1.11.2026

Shrike!

"This time, like all times, is a very good one, if we but know what to do with it."
 
― Ralph Waldo Emerson
Saturday was mostly cloudy, but the skies opened up after lunchtime. Sue and I headed to the prairie parcel at Pheasant Branch to look for sparrows, hoping especially for White-crowned. Bird activity overall was astonishingly low, but the east edge — sheltered from the wind behind the drumlin — seemed the most promising. Songbirds don't care much for a stiff breeze. Wind increases heat loss and energy expenditure, makes perching and foraging less efficient, interferes with hearing and communication, and leaves birds more exposed to predators while in motion.

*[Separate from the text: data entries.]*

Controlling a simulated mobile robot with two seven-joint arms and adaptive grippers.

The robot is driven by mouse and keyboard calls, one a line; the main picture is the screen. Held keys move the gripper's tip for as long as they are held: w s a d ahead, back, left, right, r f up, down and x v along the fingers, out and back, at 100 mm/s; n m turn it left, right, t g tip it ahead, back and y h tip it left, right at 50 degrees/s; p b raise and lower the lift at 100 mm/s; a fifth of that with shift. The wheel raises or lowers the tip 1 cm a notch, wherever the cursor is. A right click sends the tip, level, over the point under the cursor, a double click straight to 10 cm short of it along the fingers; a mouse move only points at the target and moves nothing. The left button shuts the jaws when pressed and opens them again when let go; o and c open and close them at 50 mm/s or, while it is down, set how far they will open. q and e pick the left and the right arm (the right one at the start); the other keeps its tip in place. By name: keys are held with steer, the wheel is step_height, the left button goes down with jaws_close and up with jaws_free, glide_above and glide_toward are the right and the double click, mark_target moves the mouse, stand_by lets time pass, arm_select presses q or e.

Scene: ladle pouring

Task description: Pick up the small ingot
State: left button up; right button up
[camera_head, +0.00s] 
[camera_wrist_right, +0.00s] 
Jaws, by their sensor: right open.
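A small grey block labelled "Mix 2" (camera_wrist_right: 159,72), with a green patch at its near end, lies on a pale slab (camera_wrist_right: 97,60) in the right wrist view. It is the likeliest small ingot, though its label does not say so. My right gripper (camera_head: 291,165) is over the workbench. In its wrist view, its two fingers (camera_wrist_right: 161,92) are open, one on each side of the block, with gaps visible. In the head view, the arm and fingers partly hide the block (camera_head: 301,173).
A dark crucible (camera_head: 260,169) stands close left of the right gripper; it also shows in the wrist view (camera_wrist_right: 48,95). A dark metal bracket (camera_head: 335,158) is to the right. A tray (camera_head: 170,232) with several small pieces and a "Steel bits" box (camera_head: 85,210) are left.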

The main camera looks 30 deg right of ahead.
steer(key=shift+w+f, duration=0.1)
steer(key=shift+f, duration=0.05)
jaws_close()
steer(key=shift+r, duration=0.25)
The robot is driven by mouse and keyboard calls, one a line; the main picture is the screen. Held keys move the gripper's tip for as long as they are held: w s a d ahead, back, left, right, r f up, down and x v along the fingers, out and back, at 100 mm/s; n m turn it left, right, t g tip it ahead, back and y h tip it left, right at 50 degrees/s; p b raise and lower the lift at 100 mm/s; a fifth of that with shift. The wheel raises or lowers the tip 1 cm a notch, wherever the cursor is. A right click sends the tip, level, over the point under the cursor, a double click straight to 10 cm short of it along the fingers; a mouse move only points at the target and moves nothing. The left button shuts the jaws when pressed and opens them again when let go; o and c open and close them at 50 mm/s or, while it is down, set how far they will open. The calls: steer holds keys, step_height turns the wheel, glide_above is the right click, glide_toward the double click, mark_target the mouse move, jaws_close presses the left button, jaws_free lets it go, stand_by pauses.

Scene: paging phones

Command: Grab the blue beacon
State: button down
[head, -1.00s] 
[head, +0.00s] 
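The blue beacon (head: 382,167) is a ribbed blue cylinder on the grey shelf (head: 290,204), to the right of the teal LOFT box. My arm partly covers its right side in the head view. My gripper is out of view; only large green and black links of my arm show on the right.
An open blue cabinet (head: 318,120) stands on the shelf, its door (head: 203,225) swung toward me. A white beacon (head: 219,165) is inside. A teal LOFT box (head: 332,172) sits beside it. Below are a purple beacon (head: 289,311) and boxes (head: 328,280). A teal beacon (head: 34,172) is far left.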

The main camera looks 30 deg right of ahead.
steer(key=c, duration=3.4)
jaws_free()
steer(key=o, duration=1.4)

On windy days they don't vanish so much as retreat — tucking into leeward edges, shrubs, and terrain breaks, growing quiet and easy to miss.
And that's where they all were ...
I estimated around thirty White-crowned Sparrows, mostly juveniles, mixed in with Dark-eyed Juncos, American Tree Sparrows, Northern Cardinals, Black-capped Chickadees, and, of course, dozens of House Sparrows. Other birds during the hike included Merlin, American Kestrel, Red-tailed Hawk, and Mourning Doves. 
On Sunday we returned to the Sauk Prairie Recreation Area to check in on the Northern Shrike we found there back in November. At 3,400 acres, it's an absurdly large landscape to search with any confidence, but optimism has a way of refusing to die for the experienced birder — at least until sundown.
This is very shrike-y habitat. We've had snow, but it keeps getting erased by cyclical warming trends where everything melts back to bare ground again. It's one of the strangest Januaries I can remember — winter present, then absent, then pretending it never showed up at all. It might hit 50 degrees this Tuesday, only to have single digit temperatures return for the weekend. 
Ah ha! Shrike!
Some close-up portraits ...
About a half hour before sunset, high clouds moved in, rendering a solar halo — a pale, nearly perfect ring etched into the sky. It's an ice-crystal phenomenon, simple geometry at altitude, and easy to miss if you're not already looking up. Nothing dramatic, just the atmosphere quietly showing its hand before the sun dipped below the horizon.